[DATASET EXCERPTS start]
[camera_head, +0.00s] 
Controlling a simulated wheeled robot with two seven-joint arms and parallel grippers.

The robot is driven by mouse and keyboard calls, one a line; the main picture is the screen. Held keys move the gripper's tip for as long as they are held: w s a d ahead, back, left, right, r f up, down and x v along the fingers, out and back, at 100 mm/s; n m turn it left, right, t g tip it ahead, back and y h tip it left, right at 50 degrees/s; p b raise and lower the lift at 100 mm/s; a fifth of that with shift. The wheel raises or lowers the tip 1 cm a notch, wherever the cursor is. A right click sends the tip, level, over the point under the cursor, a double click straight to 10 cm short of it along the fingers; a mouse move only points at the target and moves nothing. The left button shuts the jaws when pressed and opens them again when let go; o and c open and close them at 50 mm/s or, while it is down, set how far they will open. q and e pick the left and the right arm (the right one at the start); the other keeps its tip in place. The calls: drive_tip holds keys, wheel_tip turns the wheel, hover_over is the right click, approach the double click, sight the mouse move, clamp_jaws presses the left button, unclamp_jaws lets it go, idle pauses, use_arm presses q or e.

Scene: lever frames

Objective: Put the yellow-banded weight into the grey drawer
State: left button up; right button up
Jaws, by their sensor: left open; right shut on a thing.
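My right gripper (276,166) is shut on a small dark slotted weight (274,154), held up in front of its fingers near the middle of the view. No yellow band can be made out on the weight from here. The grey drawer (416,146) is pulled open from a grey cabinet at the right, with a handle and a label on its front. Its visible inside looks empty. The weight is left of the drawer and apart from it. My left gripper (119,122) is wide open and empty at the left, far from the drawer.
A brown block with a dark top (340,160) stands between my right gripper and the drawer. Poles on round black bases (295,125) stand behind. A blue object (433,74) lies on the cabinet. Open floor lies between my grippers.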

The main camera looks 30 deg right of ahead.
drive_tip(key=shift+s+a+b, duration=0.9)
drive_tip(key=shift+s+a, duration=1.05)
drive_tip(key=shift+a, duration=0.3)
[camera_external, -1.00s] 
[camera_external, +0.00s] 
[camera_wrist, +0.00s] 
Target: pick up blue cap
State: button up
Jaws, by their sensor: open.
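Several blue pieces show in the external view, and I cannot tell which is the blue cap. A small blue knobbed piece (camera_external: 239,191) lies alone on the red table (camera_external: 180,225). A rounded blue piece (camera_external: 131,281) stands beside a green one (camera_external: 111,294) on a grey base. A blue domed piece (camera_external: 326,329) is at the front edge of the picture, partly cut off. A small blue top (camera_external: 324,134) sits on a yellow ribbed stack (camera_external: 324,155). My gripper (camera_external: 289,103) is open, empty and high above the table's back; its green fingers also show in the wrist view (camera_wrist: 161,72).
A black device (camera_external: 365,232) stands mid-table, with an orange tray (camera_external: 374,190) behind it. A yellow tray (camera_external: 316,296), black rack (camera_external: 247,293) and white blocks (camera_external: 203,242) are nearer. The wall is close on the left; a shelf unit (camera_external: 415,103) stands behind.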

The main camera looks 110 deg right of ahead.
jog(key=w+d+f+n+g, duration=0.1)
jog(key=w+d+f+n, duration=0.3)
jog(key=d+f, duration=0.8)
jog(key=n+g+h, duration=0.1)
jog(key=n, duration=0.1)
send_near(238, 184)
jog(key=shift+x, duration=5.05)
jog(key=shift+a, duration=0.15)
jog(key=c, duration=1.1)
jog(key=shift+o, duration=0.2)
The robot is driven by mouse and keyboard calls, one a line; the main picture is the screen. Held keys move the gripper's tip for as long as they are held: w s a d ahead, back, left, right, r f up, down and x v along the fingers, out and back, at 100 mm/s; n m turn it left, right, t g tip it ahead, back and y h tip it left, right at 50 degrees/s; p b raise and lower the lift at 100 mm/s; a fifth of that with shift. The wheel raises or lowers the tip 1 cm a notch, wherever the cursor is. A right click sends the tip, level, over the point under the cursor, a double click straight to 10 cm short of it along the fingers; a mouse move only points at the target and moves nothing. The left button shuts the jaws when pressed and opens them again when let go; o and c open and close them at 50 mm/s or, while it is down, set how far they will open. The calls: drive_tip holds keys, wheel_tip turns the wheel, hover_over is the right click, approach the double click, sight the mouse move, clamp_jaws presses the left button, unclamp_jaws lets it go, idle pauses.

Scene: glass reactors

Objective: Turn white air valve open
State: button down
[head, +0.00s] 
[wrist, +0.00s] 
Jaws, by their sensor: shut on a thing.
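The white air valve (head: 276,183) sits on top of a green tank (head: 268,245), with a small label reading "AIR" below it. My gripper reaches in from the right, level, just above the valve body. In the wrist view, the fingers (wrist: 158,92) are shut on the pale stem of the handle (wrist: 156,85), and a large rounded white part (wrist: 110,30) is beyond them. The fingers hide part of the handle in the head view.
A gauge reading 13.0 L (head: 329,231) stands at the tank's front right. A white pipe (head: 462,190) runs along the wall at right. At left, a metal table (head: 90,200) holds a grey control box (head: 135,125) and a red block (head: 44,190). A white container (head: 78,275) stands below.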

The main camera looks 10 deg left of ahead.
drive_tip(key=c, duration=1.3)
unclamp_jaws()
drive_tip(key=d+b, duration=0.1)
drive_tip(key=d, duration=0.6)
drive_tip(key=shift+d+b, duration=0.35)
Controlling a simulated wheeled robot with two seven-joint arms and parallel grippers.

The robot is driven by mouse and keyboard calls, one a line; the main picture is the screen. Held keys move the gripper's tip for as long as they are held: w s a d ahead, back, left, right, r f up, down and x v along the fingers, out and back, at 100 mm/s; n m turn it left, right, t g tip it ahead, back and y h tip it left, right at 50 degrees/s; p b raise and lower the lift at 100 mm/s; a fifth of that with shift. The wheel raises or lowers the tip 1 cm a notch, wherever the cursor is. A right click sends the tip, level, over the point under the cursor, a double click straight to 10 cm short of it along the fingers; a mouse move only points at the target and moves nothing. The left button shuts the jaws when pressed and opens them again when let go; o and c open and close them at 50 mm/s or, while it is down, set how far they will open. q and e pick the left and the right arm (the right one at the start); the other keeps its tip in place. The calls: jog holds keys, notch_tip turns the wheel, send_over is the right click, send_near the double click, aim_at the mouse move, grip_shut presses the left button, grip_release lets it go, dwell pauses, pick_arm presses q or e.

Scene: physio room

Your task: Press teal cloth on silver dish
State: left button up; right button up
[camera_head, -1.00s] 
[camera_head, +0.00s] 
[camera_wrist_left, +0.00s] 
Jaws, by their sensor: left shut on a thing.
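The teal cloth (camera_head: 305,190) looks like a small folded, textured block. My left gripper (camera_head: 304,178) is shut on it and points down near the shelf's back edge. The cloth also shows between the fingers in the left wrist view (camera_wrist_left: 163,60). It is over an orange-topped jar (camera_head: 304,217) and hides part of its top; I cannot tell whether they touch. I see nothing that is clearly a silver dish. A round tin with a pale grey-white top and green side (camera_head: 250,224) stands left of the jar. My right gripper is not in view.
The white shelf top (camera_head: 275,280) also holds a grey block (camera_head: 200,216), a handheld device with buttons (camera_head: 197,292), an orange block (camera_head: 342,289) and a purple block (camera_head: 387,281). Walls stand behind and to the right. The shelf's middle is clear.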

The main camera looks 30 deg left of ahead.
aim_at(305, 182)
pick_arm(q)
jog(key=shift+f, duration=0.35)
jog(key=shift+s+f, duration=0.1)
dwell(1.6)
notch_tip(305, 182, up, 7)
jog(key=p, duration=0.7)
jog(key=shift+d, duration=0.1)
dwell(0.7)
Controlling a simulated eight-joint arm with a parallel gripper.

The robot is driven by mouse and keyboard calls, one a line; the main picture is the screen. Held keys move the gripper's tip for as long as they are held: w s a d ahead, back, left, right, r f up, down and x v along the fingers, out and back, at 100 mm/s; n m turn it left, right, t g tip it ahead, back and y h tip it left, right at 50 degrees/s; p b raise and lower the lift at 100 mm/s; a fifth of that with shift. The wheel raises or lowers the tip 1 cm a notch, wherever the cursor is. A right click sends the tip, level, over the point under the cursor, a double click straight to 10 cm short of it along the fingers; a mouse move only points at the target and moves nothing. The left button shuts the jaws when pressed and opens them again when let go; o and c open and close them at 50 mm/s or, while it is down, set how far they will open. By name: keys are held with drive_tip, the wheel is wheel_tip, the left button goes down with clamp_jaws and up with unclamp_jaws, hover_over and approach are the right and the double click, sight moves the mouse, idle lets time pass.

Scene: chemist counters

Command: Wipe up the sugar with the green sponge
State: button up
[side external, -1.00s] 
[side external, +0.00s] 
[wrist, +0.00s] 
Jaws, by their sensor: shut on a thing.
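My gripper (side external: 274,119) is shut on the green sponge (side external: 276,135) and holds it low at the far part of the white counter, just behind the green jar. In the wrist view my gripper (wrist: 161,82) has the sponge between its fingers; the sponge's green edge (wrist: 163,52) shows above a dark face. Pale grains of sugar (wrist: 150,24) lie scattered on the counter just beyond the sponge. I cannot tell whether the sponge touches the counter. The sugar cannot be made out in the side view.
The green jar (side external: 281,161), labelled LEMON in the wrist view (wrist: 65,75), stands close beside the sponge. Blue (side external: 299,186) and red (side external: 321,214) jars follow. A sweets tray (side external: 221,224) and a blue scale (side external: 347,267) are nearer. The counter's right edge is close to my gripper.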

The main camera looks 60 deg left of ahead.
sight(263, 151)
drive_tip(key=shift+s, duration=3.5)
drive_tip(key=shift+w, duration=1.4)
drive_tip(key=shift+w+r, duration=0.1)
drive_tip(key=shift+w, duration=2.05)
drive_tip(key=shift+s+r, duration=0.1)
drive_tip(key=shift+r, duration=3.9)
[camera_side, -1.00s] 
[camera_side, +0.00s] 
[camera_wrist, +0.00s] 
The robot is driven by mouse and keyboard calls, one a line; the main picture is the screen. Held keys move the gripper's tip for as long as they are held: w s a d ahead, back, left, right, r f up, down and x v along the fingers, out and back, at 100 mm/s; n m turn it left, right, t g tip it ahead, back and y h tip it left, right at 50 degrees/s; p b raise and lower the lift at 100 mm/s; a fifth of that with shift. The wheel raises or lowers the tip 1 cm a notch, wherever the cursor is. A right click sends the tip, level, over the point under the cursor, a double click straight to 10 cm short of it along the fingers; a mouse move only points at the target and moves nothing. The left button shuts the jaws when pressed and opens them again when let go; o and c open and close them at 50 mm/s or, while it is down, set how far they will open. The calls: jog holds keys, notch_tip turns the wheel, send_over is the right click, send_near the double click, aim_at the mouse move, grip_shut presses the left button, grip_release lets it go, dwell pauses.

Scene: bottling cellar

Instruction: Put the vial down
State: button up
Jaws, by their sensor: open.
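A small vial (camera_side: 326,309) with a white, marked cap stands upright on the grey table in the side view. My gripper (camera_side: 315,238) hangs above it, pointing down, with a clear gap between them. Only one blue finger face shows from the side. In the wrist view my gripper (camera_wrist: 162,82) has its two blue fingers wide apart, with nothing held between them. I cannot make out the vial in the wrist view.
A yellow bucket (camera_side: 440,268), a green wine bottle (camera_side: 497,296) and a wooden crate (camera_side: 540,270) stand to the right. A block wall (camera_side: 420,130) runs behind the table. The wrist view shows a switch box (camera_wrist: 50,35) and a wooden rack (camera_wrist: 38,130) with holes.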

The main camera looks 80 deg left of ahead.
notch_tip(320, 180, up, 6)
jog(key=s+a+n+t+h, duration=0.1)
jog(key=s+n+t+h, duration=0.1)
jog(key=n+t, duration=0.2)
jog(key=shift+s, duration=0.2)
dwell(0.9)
[DATASET EXCERPTS end]
* **TASK REQUIREMENTS**: Copy out each line of the records that holds the string "Objective".

* **SOLUTION TO THIS PROBLEM**:
Objective: Put the yellow-banded weight into the grey drawer
Objective: Turn white air valve open

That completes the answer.